After Gordon finishes documenting his clone problems, he and Kottke conclude the song with a lengthy instrumental jam. This instrumental segment is very successful because, like a good Phish jam, it starts off simply before building into an extremely complex and dense sound.

“The Collins Missile” showcases Kottke and Gordon’s tremendous combination of musical talent and oddball humor. Penned by Gordon, it tells the story of a bumbling loser who tries to get revenge on his former lover by launching a mail-order missile at her house. While the situation is very twisted on the surface, the lyrics provide a comical twist, underlining the pathetic qualities of the main character. For example, after assembling the mail-order missile, he declares, “I aimed it at your house/Because of all the things you said/Like the time you said I’ll never change/It made my face turn red.” The use of a verbal argument as a reason for firing a missile makes the song’s narrator seem pitiful.
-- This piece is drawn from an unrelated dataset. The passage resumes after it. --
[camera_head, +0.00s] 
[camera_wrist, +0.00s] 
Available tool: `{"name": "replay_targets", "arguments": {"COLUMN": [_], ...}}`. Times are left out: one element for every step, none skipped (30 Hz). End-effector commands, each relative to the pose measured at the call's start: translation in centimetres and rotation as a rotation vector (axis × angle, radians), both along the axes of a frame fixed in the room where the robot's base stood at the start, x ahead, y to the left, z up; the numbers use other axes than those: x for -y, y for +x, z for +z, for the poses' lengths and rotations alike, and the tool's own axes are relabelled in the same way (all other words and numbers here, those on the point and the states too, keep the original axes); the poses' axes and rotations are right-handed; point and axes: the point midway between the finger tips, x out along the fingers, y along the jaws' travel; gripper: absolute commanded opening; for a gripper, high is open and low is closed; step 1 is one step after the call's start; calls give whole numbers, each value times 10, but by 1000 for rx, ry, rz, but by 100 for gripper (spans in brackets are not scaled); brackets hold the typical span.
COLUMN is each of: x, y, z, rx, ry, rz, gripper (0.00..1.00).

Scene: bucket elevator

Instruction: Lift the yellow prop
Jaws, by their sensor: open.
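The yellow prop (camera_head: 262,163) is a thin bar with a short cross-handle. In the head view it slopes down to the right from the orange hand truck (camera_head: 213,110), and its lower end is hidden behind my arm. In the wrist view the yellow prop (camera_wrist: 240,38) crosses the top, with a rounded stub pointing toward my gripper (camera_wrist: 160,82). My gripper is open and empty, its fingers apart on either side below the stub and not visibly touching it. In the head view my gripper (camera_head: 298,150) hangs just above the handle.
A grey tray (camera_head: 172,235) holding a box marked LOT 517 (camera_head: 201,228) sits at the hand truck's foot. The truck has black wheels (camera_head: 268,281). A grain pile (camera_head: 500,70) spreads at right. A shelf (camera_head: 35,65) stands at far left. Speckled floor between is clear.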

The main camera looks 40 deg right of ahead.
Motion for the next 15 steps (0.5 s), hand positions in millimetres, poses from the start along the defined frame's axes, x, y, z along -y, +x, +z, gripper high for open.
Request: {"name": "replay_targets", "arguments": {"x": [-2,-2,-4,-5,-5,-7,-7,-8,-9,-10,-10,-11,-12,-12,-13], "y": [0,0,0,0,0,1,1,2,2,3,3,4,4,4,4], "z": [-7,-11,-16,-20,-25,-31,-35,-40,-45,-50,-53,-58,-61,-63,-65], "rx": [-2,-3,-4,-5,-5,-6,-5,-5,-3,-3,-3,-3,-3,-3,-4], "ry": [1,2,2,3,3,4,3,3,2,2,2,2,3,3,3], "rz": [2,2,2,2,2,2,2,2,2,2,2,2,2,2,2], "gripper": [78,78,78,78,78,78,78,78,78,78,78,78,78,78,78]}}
Throughout the song, Gordon and Kottke also use irony to express this idea. Gordon does this by singing the character’s insincere words in a consistently sincere manner. This technique makes the narrator seem even more pathetic because he does not recognize how comically absurd his revenge scheme is. Nevertheless, the song is also very serious musically. While Gordon and Kottke do make use of quirky rhythms to express the oddness of the main character, they also convey bittersweet emotions which ultimately make the listener empathize with the main character’s problems. In this way, Gordon and Kottke create a song that is simultaneously touching and humorous.

Although many of Clone’s best songs are written by Gordon, Kottke’s songs are often just as powerful. One such example is the instrumental song “Disco.” This track does not contain the humor found in many of the other songs on the album. Rather, it is simply a fast instrumental piece, creating a very purposeful and serious mood which is frequently punctuated by moments of sonic bliss.

“I Am a Lonesome Fugitive,” an old country song originally recorded by Clarence and Elizabeth Anderson, is another excellent example of Kottke’s contribution to the album. Kottke’s rough voice and soulful singing convincingly describe the lifestyle of a fugitive who must live on the run. In addition, Kottke’s fierce yet laidback guitar gives the song a sad and dangerous tone.

Clone is a solid album that contains a powerful mixture of excellent performances and eccentric humor. Gordon and Kottke are both tremendous talents and it is interesting to hear them play in a two person group. In the past, Kottke almost always played alone while Gordon usually had three other band-mates when he played with Phish. Thus, the duet setting presented a new challenge to both musicians. Kottke and Gordon clearly rose to the occasion, as their superb work on Clone demonstrates.